Earnings before interest, taxes, depreciation and amortization dropped 14.3 percent to 125 million euros, or $137.5 million, from 146 million euros, or $162 million, the previous year.

Revenues decreased 8.2 percent to 1.15 billion euros, or $1.26 billion, compared with 1.26 billion euros, or $1.4 billion, in 2015. At constant exchange, sales were down 7 percent.

Exports accounted for about 90 percent of total sales, but Zegna said there were no strong geographical pockets last year, although Canada, Mexico, Dubai and Japan were stable. China continues to be the group’s main market, representing one-third of sales, followed by the U.S.

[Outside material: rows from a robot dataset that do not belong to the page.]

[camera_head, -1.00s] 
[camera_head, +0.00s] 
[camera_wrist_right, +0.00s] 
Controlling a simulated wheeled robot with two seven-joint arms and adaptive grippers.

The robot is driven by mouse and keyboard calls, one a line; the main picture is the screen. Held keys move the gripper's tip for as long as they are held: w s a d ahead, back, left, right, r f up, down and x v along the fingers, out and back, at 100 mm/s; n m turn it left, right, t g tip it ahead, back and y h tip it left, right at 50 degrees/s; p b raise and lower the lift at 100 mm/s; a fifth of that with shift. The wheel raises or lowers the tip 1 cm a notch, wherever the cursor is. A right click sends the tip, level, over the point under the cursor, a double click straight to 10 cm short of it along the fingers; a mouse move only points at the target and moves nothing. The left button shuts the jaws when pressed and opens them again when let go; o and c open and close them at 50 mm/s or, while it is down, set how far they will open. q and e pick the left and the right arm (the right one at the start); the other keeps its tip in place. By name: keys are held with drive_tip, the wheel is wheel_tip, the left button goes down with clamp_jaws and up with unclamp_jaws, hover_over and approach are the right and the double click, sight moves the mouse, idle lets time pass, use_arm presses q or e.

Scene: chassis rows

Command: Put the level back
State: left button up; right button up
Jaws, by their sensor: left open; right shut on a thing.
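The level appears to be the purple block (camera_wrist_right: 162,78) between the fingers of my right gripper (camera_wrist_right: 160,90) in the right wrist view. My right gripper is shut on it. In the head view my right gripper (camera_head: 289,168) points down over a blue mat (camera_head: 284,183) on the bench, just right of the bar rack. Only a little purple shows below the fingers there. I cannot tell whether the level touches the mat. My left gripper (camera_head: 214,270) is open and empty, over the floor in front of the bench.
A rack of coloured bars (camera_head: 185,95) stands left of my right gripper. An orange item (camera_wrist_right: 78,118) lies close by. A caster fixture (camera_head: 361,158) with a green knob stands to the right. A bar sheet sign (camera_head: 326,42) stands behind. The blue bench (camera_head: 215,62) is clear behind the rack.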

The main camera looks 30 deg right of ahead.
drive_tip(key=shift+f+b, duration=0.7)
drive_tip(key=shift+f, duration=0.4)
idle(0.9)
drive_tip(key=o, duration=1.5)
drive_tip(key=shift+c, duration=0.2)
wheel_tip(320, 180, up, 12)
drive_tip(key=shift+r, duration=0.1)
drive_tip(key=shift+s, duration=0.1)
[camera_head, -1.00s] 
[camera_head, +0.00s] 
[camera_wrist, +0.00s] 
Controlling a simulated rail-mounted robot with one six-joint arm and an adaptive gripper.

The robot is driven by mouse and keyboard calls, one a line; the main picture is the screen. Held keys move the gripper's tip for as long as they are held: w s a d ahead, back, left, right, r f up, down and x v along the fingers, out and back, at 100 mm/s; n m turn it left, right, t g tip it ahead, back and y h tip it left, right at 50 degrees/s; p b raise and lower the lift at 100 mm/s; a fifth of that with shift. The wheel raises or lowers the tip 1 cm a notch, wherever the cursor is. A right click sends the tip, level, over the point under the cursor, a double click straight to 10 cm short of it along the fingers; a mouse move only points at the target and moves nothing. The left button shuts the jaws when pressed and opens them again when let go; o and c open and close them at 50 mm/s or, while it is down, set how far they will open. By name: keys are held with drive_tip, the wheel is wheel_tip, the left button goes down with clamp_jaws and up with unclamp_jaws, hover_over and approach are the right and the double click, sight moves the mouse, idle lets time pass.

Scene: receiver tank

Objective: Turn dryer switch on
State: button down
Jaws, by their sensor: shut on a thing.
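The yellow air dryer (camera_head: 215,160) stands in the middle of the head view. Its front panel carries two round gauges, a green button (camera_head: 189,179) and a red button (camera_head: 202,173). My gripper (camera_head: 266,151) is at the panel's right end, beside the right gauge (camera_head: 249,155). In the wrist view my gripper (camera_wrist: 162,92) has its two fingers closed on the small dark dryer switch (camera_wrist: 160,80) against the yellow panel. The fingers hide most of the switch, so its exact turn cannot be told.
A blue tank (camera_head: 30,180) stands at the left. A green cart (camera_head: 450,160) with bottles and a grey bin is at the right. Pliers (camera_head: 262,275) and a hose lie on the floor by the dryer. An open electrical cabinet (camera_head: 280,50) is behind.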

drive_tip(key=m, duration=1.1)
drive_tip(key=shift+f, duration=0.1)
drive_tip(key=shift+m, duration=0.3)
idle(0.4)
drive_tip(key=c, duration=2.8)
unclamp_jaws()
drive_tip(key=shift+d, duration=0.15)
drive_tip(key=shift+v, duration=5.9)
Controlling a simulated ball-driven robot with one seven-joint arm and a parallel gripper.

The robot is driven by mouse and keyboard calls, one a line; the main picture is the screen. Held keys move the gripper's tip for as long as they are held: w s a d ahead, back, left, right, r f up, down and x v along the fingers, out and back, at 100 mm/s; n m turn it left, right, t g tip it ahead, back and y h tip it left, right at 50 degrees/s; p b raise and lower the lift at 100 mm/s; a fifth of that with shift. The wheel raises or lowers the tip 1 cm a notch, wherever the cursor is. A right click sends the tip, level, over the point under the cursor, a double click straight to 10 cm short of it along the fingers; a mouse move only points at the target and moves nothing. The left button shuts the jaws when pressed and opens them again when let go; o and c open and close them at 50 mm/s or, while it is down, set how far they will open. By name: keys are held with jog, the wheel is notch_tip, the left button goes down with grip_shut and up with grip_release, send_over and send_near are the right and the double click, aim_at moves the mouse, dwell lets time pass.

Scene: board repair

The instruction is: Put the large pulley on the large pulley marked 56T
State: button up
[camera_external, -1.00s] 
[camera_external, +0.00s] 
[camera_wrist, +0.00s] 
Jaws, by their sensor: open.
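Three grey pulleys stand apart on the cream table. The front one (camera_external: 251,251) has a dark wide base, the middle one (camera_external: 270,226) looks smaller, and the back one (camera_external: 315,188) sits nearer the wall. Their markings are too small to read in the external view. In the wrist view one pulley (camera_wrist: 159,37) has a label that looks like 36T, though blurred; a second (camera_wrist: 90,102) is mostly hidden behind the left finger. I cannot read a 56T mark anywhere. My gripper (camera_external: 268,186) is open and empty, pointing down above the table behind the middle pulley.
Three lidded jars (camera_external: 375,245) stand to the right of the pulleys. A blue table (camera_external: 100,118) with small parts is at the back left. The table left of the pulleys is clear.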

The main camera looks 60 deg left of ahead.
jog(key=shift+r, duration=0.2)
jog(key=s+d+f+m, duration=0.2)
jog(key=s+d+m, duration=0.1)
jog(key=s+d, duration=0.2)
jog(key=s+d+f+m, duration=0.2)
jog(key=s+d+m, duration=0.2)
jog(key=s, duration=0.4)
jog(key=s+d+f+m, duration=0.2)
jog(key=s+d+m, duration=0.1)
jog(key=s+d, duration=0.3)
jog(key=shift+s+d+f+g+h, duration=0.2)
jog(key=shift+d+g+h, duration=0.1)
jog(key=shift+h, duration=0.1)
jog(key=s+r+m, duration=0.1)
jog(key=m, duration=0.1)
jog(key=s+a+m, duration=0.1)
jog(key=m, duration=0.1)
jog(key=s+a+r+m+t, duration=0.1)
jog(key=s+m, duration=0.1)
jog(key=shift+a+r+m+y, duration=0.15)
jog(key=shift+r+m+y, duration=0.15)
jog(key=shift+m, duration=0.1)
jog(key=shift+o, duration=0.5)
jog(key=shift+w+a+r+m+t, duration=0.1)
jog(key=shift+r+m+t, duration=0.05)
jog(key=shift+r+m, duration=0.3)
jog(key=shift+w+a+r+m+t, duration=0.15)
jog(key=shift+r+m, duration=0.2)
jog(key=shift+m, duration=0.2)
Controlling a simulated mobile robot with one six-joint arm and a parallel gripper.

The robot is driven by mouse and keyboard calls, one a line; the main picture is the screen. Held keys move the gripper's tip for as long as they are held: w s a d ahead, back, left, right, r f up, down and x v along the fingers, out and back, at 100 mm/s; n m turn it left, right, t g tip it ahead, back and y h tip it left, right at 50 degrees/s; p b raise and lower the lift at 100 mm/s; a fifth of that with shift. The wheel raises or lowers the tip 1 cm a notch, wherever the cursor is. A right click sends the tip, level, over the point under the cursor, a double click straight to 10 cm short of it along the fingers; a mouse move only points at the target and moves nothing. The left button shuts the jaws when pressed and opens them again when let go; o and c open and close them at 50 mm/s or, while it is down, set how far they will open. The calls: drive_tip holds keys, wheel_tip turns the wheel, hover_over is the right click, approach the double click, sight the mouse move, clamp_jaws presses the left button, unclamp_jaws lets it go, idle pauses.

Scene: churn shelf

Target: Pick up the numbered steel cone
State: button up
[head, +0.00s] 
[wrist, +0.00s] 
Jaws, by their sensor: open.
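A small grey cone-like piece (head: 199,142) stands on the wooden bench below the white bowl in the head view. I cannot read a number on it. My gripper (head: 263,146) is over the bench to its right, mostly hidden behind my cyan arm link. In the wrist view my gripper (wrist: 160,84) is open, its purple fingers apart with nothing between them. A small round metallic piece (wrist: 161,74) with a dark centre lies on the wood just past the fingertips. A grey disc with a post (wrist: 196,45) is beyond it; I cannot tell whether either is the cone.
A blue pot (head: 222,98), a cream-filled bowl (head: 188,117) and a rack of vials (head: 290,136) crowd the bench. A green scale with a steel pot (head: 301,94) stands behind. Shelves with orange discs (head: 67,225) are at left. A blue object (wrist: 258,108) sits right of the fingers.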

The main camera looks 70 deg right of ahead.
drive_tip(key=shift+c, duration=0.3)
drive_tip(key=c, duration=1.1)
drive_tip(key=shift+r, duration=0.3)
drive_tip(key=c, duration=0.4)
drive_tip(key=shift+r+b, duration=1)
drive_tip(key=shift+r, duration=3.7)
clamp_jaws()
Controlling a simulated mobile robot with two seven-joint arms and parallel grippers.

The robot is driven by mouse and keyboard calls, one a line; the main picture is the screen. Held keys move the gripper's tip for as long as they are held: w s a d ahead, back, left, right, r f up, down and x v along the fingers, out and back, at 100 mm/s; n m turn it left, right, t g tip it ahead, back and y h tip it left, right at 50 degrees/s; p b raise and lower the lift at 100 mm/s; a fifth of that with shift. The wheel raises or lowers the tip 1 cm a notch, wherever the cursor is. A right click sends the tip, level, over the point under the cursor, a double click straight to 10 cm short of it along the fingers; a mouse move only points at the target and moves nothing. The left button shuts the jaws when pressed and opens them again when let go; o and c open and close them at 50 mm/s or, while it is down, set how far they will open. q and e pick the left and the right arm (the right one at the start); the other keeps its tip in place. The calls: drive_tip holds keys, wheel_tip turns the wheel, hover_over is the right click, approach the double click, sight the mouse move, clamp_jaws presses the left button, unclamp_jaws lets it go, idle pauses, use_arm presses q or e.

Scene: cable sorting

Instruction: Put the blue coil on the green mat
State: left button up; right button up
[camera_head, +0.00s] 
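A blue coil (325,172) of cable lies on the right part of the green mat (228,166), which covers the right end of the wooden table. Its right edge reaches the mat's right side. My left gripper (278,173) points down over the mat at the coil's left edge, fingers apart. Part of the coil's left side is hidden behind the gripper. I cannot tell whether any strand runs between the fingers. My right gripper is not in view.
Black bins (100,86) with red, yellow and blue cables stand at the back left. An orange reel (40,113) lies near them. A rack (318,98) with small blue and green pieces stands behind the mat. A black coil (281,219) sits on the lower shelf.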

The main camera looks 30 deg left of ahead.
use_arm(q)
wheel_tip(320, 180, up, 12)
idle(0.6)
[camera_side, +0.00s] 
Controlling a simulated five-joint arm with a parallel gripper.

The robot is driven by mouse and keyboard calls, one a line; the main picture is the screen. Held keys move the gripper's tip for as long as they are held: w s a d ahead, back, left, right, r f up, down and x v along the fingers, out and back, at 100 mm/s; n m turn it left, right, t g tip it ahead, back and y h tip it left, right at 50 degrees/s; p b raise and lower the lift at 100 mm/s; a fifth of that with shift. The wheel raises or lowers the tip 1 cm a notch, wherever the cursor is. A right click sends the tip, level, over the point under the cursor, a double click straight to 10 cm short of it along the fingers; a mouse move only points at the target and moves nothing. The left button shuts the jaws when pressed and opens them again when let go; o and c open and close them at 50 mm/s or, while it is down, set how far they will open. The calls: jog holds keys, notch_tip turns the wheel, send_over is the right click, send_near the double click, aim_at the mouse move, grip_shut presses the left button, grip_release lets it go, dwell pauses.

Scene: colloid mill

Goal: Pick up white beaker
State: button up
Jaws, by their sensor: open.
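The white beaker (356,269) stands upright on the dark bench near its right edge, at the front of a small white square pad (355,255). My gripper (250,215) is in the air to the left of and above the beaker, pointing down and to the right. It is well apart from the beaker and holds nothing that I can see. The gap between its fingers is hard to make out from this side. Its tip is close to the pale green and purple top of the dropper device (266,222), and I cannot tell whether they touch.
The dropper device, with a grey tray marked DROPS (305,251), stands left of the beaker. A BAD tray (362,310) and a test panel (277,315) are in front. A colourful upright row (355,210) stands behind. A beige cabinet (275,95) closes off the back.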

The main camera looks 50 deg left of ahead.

While China and Europe are “generally showing signs of a rebound that are better than I expected, I don’t see this spark in the U.S. yet,” observed the executive. “The area has been suffering over the past two quarters both at retail and at wholesale. It may be paying the price of an uncertain situation and a strong dollar, which also dented tourism.”

Asked why China had been lagging, Zegna said he believed customers spent less locally. “But they are back shopping, which is an activity they enjoy and we have fine-tuned our offer, which is more in sync with their needs. There is a new customer base, it’s not the same as when we first started selling in China in 1991.” China started improving in the last quarter of 2016, he noted.

Russia is also showing an uptick.

“Last year, we took a close look at the company and we set the foundations to restart,” said Zegna. As reported in June, Zegna said the company was preparing for growth.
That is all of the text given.